• _DATA SUPPLIED_
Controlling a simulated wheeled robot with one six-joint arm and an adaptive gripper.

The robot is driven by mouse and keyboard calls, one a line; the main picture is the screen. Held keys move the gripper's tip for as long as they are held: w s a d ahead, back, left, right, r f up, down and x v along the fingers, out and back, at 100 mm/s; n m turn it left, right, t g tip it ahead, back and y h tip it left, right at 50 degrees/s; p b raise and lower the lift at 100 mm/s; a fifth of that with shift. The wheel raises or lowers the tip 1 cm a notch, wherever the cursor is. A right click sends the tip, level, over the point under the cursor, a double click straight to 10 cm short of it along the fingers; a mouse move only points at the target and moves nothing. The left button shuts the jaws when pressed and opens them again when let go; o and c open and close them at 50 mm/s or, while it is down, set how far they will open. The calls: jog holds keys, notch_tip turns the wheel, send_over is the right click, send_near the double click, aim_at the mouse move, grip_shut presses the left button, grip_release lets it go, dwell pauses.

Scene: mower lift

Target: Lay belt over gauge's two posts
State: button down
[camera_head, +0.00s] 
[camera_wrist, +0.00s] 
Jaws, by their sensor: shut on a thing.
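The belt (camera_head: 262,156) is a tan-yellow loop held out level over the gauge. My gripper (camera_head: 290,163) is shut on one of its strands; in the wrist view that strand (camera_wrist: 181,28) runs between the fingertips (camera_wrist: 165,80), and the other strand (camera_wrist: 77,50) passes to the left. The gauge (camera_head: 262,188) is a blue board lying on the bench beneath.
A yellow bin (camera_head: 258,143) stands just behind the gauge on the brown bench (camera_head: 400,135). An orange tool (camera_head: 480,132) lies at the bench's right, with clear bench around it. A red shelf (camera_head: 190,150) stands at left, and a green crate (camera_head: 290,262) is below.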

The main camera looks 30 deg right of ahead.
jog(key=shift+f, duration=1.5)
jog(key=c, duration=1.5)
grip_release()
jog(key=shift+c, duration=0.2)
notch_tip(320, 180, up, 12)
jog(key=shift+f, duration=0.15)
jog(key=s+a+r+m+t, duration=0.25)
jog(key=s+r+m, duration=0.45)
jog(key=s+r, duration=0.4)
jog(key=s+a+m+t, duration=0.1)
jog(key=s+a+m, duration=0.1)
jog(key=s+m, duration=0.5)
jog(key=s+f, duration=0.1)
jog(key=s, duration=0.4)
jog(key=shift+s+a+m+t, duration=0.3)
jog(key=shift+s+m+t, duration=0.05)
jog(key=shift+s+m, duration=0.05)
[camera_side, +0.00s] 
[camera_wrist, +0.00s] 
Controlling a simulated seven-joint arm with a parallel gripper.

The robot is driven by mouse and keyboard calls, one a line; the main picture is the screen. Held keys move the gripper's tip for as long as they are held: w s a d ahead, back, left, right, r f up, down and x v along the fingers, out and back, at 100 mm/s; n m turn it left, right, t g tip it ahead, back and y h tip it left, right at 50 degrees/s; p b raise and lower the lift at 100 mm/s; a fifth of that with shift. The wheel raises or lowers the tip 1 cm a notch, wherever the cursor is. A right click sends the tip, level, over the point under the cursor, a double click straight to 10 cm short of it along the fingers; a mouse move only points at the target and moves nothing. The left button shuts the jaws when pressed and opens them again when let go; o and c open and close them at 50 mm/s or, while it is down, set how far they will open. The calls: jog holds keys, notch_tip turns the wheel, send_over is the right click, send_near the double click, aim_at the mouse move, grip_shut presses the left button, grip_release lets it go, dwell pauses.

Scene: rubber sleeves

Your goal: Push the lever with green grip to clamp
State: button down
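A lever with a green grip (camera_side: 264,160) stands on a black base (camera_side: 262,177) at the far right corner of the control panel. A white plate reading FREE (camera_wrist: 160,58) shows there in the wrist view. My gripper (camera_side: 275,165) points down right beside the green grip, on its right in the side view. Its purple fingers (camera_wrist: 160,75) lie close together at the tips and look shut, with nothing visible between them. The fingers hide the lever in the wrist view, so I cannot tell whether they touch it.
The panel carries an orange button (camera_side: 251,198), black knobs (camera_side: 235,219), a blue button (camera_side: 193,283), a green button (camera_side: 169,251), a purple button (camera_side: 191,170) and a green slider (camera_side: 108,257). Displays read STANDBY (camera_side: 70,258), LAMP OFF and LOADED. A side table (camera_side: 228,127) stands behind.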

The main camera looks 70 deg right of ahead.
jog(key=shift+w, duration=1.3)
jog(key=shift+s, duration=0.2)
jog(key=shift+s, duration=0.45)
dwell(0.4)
---
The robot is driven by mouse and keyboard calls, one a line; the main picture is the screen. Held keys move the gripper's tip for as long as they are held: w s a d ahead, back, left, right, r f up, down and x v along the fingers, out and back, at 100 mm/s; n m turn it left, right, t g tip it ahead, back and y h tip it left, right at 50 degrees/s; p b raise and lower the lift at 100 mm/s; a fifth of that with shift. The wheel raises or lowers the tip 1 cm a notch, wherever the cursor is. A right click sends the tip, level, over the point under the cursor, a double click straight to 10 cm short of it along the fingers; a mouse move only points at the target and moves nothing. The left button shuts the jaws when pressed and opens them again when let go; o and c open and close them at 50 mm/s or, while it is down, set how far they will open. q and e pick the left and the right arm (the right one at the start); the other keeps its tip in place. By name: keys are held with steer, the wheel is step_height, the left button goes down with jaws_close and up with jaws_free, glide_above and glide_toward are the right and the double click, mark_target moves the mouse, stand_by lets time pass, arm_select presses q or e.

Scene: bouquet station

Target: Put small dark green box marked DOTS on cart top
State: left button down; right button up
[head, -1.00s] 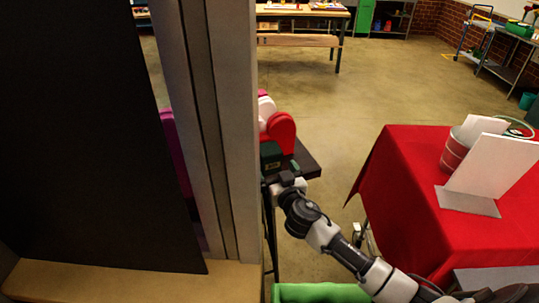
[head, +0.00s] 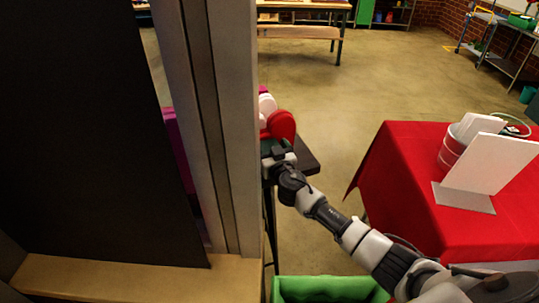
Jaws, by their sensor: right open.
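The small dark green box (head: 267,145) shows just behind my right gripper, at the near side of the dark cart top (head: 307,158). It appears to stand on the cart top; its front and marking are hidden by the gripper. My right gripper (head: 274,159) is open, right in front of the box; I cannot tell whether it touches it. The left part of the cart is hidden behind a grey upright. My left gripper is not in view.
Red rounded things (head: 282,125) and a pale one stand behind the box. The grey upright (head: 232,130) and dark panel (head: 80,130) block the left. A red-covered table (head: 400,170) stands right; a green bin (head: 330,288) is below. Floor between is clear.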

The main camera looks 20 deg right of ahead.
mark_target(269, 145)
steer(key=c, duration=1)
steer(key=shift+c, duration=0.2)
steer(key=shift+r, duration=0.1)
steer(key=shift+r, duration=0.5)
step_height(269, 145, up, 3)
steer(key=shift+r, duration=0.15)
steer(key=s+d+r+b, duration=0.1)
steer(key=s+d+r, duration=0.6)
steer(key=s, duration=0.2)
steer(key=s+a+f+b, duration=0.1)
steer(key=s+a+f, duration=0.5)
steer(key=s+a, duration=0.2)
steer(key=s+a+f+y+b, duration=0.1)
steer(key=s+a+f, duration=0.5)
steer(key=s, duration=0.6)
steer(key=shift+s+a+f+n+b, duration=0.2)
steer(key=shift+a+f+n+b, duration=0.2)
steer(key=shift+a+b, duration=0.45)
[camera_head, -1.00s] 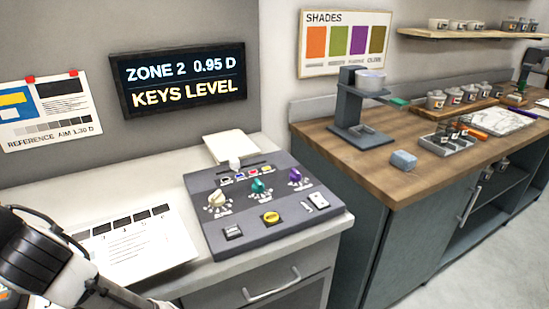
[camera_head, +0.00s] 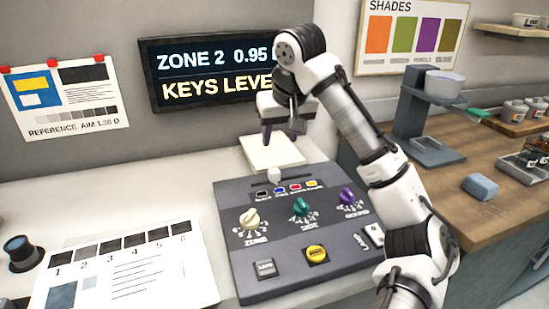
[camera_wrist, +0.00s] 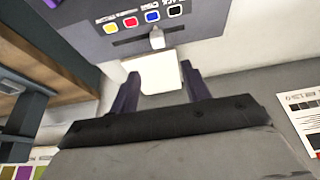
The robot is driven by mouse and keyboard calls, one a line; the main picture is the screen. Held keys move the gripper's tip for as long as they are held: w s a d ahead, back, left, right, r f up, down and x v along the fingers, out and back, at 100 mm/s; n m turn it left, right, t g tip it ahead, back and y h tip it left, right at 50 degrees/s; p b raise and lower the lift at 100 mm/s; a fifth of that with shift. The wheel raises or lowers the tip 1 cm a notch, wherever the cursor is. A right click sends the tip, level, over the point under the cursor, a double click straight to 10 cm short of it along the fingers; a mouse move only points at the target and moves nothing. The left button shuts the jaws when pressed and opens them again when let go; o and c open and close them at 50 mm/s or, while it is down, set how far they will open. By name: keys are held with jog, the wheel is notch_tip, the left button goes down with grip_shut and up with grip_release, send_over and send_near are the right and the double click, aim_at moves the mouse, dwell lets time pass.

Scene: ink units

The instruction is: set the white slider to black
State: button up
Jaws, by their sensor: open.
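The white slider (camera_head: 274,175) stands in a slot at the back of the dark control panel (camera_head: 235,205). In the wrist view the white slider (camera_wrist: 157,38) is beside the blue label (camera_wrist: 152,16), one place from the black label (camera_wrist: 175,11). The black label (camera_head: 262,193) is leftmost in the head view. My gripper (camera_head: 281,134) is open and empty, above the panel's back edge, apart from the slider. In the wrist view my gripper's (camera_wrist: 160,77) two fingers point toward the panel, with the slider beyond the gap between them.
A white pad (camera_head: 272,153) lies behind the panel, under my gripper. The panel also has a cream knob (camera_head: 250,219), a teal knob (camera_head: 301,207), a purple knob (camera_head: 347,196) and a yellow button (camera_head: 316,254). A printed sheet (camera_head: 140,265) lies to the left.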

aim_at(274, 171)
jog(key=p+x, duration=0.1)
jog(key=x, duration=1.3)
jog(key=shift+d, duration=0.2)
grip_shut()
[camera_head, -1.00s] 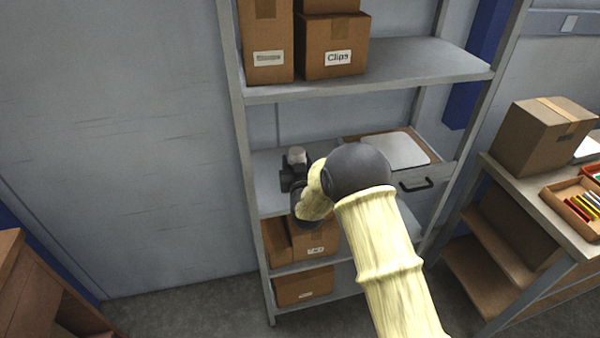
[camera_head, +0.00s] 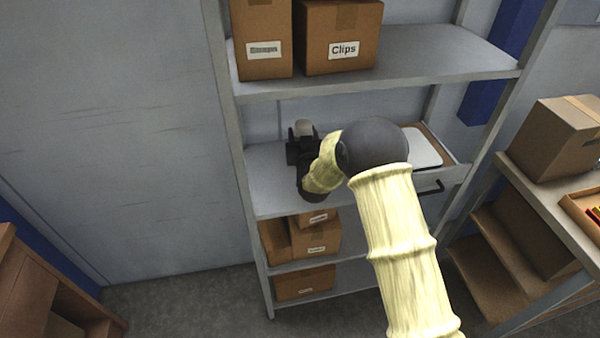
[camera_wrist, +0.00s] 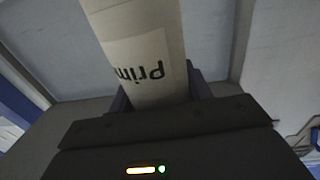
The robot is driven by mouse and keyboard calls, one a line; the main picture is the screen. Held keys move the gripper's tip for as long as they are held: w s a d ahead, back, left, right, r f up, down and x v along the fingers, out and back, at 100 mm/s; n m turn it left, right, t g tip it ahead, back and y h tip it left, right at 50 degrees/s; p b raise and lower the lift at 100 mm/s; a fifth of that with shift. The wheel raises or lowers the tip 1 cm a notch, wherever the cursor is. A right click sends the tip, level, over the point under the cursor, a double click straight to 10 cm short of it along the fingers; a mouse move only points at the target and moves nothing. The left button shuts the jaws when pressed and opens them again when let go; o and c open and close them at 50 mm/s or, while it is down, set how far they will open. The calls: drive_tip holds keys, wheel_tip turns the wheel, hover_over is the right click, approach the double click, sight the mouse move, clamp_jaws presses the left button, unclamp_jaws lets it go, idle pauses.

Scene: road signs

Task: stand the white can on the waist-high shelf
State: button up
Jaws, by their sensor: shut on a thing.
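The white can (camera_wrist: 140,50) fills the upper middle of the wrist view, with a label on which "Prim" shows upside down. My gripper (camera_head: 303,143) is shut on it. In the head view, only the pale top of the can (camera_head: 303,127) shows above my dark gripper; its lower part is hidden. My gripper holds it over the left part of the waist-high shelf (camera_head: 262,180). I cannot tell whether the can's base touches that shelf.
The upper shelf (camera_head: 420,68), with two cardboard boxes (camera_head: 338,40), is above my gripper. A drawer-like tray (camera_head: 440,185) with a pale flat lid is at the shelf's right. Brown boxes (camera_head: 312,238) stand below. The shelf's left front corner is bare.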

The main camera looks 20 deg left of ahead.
...
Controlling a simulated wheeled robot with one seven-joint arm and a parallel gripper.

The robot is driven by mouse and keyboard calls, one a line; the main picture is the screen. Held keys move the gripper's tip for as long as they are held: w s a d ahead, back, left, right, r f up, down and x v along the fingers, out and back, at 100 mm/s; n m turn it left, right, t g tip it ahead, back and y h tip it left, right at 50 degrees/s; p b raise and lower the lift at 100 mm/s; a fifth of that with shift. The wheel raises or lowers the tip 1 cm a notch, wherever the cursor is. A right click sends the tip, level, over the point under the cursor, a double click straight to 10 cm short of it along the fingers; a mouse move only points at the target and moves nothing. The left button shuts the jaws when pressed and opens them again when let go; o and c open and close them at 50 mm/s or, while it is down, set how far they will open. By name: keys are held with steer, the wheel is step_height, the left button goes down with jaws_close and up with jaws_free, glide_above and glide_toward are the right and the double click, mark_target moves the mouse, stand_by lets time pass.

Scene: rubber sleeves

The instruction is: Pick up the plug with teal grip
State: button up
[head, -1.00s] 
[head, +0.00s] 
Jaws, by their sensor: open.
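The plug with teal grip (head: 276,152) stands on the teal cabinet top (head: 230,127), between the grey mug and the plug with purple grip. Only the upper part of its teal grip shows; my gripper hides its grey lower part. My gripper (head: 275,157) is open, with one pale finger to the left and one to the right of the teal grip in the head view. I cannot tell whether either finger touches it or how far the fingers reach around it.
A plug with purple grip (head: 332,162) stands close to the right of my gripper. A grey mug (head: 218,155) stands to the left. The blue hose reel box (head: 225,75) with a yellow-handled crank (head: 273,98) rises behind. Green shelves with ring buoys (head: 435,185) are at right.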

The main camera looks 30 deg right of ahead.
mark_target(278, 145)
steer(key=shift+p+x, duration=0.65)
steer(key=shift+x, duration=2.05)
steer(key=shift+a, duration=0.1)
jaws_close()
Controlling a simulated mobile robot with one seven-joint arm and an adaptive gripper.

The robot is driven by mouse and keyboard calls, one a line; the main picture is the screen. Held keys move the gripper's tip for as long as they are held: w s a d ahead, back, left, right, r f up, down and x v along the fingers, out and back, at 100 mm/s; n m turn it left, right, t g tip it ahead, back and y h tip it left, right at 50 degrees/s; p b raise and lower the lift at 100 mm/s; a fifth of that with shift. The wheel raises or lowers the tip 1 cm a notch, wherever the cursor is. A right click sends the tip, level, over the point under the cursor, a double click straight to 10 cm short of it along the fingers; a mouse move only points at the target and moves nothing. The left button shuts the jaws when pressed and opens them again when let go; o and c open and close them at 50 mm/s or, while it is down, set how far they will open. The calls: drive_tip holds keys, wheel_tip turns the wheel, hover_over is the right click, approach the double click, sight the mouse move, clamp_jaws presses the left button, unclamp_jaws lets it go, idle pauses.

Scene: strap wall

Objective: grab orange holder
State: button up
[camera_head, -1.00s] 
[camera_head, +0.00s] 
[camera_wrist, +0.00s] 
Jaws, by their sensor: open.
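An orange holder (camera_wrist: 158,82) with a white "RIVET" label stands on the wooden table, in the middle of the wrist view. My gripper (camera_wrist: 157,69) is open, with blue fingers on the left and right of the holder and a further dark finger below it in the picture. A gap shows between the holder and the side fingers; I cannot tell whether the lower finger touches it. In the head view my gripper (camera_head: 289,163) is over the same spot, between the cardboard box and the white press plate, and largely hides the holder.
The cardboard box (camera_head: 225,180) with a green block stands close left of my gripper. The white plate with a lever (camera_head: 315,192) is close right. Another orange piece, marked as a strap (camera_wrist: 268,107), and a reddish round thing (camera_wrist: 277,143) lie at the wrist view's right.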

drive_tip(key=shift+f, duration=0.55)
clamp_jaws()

• _WRITTEN REQUEST_
From the listing above, collect every line that mentions the word "joint".

• _EXERCISE RESULT_
Controlling a simulated wheeled robot with one six-joint arm and an adaptive gripper.
Controlling a simulated seven-joint arm with a parallel gripper.
Controlling a simulated wheeled robot with one seven-joint arm and a parallel gripper.
Controlling a simulated mobile robot with one seven-joint arm and an adaptive gripper.

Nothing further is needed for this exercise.